Interest rate stability remains central to economic support measures

Amid increasingly complex global economic conditions, rising pressure from exchange rates, inflation and liquidity constraints, Viet Nam’s banking sector faces a difficult balancing act: safeguarding financial system stability while maintaining interest rates at levels that support businesses and economic growth. The State Bank of Viet Nam (SBV) has therefore implemented a range of measures to curb upward pressure on interest rates at some credit institutions.

Customers conduct transactions at Agribank.
Customers conduct transactions at Agribank.

According to the SBV, global financial and monetary markets have continued to be heavily affected by geopolitical tensions and inflationary pressures in the opening months of 2026. Escalating military conflict in the Middle East has kept Brent crude prices on an upward trajectory, raising concerns about a resurgence of inflation across many major economies.

In response, major central banks, including the US Federal Reserve (Fed), the European Central Bank (ECB) and the Bank of England (BoE), have maintained a cautious monetary policy stance and kept interest rates unchanged at their meetings earlier this year. Some countries, such as Australia and the Philippines, have even raised interest rates during the first four months of 2026.

Against this backdrop, the US dollar has strengthened significantly, placing considerable pressure on exchange rates and domestic money markets. For an open economy such as Viet Nam’s, the risk of imported cost-push inflation is creating additional challenges for monetary policy management.

Domestically, the Government and the SBV remain committed to supporting businesses and promoting economic growth through lower lending rates.

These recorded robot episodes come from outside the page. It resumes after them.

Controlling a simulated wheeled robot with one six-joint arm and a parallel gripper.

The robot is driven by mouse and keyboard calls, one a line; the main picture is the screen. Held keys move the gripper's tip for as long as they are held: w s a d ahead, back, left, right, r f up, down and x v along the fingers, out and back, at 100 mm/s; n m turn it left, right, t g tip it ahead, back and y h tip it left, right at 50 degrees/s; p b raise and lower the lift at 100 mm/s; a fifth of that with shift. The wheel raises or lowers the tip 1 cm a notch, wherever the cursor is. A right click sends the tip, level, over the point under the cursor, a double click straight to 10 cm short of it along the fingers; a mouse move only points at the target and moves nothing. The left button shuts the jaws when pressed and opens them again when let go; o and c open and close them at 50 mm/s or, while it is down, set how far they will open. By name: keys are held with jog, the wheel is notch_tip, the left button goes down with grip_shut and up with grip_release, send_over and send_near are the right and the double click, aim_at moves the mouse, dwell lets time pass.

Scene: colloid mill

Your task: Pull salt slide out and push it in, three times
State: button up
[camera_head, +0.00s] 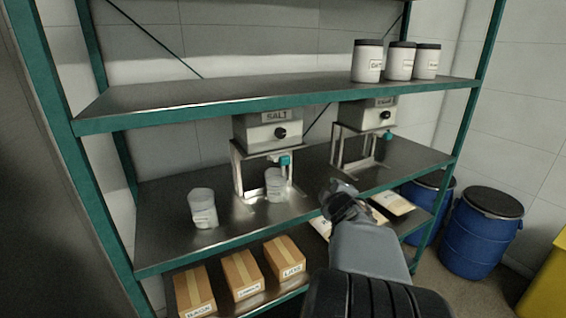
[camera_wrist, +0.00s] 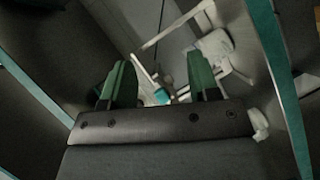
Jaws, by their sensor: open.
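The salt dispenser (camera_head: 268,130) is a grey box labelled SALT with a black knob, on a metal stand on the middle shelf. Its teal slide handle (camera_head: 285,160) sits below the box at the front. A translucent cup (camera_head: 275,184) stands under it. My gripper (camera_head: 338,192) is in front of the shelf, to the right of the salt stand and apart from it. In the wrist view my gripper (camera_wrist: 160,88) shows two green fingers spread apart with nothing held. A teal piece (camera_wrist: 162,96) shows between the fingers, beyond them, near pale stand bars.
A second dispenser (camera_head: 367,115) stands to the right on the same shelf. The upper shelf (camera_head: 240,95) overhangs. Blue drums (camera_head: 481,232) stand at right.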

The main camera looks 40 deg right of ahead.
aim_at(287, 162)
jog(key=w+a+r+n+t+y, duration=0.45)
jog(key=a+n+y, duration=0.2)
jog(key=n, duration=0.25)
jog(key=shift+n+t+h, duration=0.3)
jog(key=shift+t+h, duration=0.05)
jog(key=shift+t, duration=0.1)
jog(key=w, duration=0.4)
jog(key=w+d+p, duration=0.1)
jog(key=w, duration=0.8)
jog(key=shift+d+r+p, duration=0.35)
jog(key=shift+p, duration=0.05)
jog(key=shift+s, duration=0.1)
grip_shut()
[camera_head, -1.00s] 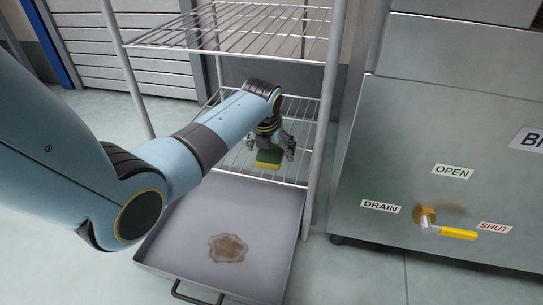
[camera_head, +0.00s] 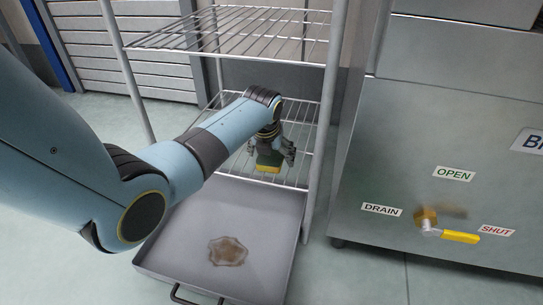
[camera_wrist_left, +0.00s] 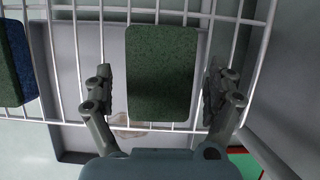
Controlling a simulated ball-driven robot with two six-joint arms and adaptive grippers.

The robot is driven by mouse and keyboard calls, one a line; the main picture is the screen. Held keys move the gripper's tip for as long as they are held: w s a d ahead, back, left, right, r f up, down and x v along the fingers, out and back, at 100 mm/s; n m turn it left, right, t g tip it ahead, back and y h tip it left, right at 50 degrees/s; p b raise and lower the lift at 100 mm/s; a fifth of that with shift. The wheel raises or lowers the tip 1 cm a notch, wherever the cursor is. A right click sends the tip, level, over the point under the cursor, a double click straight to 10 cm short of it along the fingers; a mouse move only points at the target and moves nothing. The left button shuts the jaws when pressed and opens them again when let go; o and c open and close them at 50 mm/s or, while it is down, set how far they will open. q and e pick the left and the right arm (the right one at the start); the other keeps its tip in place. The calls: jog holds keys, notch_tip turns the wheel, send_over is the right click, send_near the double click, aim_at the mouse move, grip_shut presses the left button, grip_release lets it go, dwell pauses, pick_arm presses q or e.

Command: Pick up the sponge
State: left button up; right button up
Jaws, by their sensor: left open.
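A sponge with a green top and yellow side (camera_head: 268,161) sits on the lower wire shelf of the rack. In the left wrist view the green sponge (camera_wrist_left: 162,72) lies between the fingers of my left gripper (camera_wrist_left: 158,85), with a gap on both sides. In the head view my left gripper (camera_head: 272,150) reaches down at the sponge and partly hides it. The gripper is open. My right gripper is not in view.
A second, blue and green block (camera_wrist_left: 14,62) lies at the left in the wrist view. A grey tray (camera_head: 185,228) with a brown stain stands below the shelf (camera_head: 302,131). The upper wire shelf (camera_head: 240,25) is above my arm. A steel unit with a yellow drain handle (camera_head: 460,237) stands to the right.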

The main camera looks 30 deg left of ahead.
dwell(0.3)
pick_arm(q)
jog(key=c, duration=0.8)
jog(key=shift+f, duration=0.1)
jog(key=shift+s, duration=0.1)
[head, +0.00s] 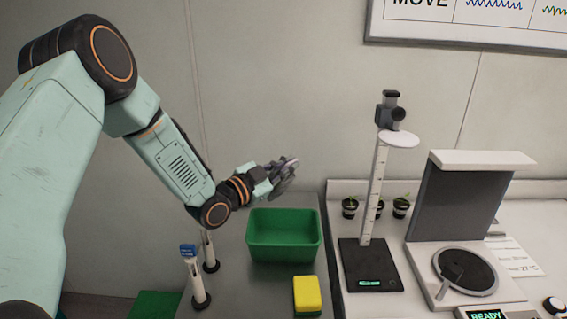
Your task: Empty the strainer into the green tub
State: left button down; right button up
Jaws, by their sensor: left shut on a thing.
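The green tub (284,255) stands on the grey bench left of the middle. It is open at the top, and I see nothing in the part of its inside that shows. My left gripper (285,176) is in the air, above the tub in the picture and apart from it. It is shut on a greyish thing, which I take to be the strainer; the fingers hide most of it, and its bowl cannot be made out. No other strainer shows. My right gripper is not in view.
A yellow sponge (307,295) lies in front of the tub. Two upright probes, one blue-topped (194,276), stand left of it. A tall stand (371,262) and a grey-backed device (462,205) are on the right, with small potted plants (400,207) behind.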

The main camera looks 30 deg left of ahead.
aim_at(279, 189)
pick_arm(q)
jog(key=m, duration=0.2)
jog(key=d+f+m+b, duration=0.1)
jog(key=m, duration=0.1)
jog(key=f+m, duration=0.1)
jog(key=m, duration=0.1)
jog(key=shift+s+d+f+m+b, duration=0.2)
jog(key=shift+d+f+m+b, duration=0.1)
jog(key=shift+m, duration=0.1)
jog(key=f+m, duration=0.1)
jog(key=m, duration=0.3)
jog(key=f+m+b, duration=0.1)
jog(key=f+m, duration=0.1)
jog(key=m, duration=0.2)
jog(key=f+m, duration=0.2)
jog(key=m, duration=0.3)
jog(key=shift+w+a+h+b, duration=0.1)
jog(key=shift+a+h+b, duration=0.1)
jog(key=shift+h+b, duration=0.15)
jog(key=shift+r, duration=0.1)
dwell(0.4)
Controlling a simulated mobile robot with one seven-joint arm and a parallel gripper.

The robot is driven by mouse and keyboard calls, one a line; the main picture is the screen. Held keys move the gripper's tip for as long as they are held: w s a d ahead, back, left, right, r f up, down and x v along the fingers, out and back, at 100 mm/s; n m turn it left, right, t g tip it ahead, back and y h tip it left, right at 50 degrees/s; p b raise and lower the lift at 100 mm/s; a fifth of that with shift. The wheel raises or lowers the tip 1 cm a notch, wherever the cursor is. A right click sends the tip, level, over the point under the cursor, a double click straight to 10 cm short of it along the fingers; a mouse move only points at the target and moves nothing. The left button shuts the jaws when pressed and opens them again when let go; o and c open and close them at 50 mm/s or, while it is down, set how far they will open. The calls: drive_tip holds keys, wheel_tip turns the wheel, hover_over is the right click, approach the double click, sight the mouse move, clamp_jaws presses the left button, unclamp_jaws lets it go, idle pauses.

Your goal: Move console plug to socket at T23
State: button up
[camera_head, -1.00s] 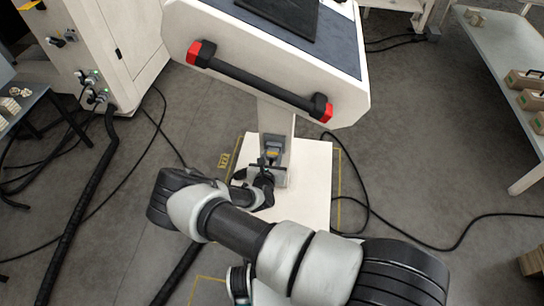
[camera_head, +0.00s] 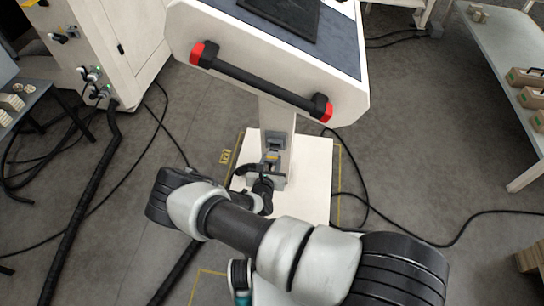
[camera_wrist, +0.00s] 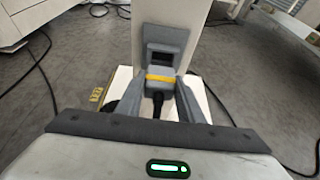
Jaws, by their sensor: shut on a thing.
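The console plug (camera_wrist: 160,76), grey with a yellow band, is between the two fingers of my gripper (camera_wrist: 160,100) in the wrist view. My gripper is shut on it. A black cable hangs from the plug towards me. Just above the plug, a grey socket housing (camera_wrist: 163,37) with a dark opening is on the white console column. I cannot tell whether the plug's tip touches it. In the head view the plug (camera_head: 271,158) sits below the housing (camera_head: 275,138), and my wrist partly hides my gripper (camera_head: 267,176). No T23 label is readable.
The white console (camera_head: 270,60) with its black handle overhangs the plug. A cabinet (camera_head: 95,50) with connectors and green lights stands left. A yellow floor tag (camera_head: 225,156) lies beside the white base plate (camera_head: 316,180). Cables cross the floor; a table (camera_head: 490,70) stands right.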

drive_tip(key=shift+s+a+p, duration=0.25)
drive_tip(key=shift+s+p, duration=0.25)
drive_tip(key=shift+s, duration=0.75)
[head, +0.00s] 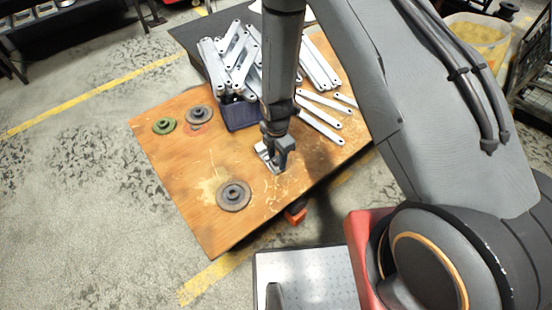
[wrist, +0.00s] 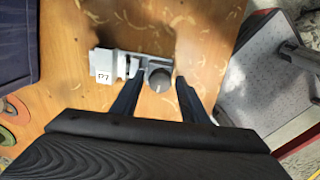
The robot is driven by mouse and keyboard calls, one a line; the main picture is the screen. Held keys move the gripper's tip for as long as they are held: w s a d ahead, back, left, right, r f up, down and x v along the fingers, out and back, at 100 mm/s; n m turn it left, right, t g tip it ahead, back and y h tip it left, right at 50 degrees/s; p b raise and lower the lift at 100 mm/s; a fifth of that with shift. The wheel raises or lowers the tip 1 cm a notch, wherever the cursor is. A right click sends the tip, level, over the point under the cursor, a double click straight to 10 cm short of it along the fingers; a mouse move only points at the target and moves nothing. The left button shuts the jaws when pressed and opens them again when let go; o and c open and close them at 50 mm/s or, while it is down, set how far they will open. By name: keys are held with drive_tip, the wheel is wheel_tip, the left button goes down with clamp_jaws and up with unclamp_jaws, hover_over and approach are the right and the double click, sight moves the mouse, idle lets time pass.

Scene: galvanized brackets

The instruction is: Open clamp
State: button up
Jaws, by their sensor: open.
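The clamp (wrist: 125,67) is a grey metal piece with a white label and a round dark knob (wrist: 160,80), lying on the wooden tabletop in the wrist view. In the head view the clamp (head: 263,151) shows only partly behind my gripper. My gripper (head: 279,164) points down at it. In the wrist view my gripper (wrist: 159,78) is open, with one finger on each side of the knob. I cannot tell whether the fingers touch it. The clamp's jaws are not clear enough to tell whether they are open.
Loose brackets (head: 320,125) lie to the right. Grey discs (head: 234,195) and a green disc (head: 164,126) lie on the wooden table (head: 185,205). The table's front left is mostly clear.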

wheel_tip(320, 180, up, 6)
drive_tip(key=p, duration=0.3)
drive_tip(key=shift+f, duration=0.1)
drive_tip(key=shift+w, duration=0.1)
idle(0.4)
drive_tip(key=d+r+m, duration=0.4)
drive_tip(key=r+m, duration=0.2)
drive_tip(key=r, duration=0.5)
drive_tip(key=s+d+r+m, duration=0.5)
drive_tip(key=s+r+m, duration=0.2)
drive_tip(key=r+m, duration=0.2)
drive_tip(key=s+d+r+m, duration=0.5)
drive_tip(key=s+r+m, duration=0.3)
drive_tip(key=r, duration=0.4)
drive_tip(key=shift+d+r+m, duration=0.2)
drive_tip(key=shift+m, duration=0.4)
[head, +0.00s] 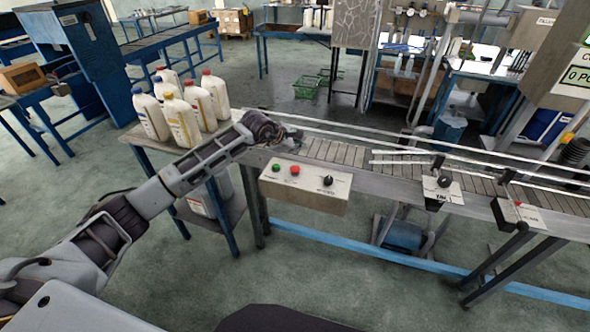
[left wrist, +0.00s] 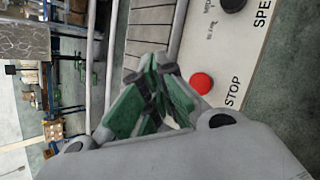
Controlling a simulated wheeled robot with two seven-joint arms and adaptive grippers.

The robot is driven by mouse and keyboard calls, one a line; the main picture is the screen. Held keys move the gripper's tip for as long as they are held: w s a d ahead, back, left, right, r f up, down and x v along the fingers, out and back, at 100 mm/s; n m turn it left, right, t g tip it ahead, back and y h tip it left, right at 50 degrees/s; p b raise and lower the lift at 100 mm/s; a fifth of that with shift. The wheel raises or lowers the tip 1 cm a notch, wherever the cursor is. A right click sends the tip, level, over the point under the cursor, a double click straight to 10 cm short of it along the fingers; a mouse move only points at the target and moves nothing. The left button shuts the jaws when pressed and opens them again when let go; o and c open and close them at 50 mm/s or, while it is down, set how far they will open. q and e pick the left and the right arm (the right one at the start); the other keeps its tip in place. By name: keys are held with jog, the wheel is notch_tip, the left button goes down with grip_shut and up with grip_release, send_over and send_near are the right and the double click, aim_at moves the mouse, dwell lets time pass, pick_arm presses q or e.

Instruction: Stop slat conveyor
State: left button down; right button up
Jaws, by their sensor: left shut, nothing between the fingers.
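The slat conveyor (head: 345,153) runs from the middle to the right in the head view. Its control box (head: 310,187) on the near side has a green button (head: 276,168), a red button (head: 295,170) and a black knob (head: 328,181). My left gripper (head: 293,136) is above the conveyor's left end, behind the box and apart from the buttons. In the left wrist view its green-padded fingers (left wrist: 160,95) are shut and empty. There the red button (left wrist: 201,83) shows beside the word STOP, right of the fingertips. The green button is hidden in that view. My right gripper is not in view.
Several white bottles (head: 183,119) with red, yellow and blue caps stand on a side table (head: 160,146) left of the conveyor. Guide rails (head: 400,146) run along the conveyor. Another small panel (head: 441,190) sits further right. Floor in front is clear.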

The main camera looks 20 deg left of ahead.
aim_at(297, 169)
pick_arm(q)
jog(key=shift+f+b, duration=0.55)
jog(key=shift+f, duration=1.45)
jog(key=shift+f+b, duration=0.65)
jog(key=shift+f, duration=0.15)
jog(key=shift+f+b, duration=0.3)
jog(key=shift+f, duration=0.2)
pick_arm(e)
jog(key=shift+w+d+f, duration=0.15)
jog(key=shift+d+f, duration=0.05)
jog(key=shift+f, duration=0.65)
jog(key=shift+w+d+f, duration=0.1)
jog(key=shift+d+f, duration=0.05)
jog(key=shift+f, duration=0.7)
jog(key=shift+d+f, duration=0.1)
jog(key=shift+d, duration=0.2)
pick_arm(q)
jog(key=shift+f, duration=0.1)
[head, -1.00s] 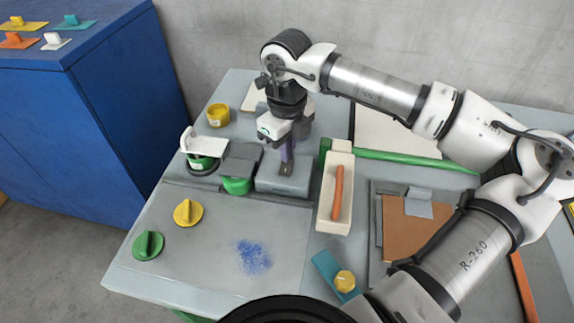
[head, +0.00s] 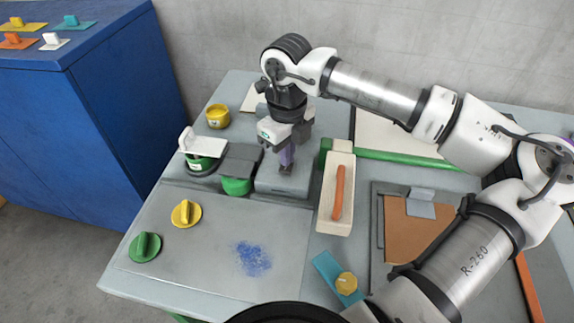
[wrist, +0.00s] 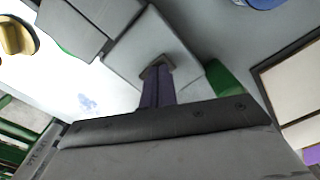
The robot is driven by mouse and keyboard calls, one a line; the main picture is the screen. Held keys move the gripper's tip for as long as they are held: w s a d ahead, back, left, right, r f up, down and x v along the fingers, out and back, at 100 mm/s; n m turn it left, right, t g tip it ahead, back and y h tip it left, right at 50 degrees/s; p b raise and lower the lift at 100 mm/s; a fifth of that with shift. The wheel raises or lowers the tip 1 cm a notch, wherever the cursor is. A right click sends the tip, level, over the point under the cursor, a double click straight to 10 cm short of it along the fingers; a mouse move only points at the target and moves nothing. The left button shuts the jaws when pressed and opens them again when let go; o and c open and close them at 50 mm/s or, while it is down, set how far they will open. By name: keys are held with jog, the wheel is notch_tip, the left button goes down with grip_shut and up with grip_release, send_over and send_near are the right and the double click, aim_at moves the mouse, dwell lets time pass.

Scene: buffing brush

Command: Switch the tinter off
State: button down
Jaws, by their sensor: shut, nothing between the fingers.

However, liquidity pressures have intensified as credit growth has outpaced deposit mobilisation. Outstanding credit has now exceeded 19 quadrillion VND (722 billion USD), while total deposits stand at nearly 18 quadrillion VND (684 billion USD).

This imbalance has prompted many commercial banks to raise deposit rates in an effort to attract funds. At certain points, effective interest rates for large deposits or long-term savings products climbed to as high as 8–9% per annum.

Economists warn that if deposit rates are allowed to rise unchecked, banks’ funding costs will increase, pushing lending rates higher and placing additional strain on businesses and the broader economy. In response, Pham Chi Quang, Director of the Monetary Policy Department at the SBV, said the central bank had implemented a range of coordinated measures to support liquidity and create conditions for lower lending rates.

Since 2023, the SBV has maintained its key policy rates unchanged, allowing credit institutions continued access to low-cost funding. When market interest rates showed signs of overheating in early 2026, the central bank stepped up liquidity support and deployed a range of monetary policy tools.

Specifically, the SBV injected substantial liquidity through open market operations and extended loan tenors to up to two months, compared with the previous one-to-two-week terms. Foreign exchange swap operations were also introduced to provide additional liquidity in Vietnamese dong for credit institutions. These measures helped ensure system-wide liquidity, ease interbank rates and gradually transmit lower costs to the retail market.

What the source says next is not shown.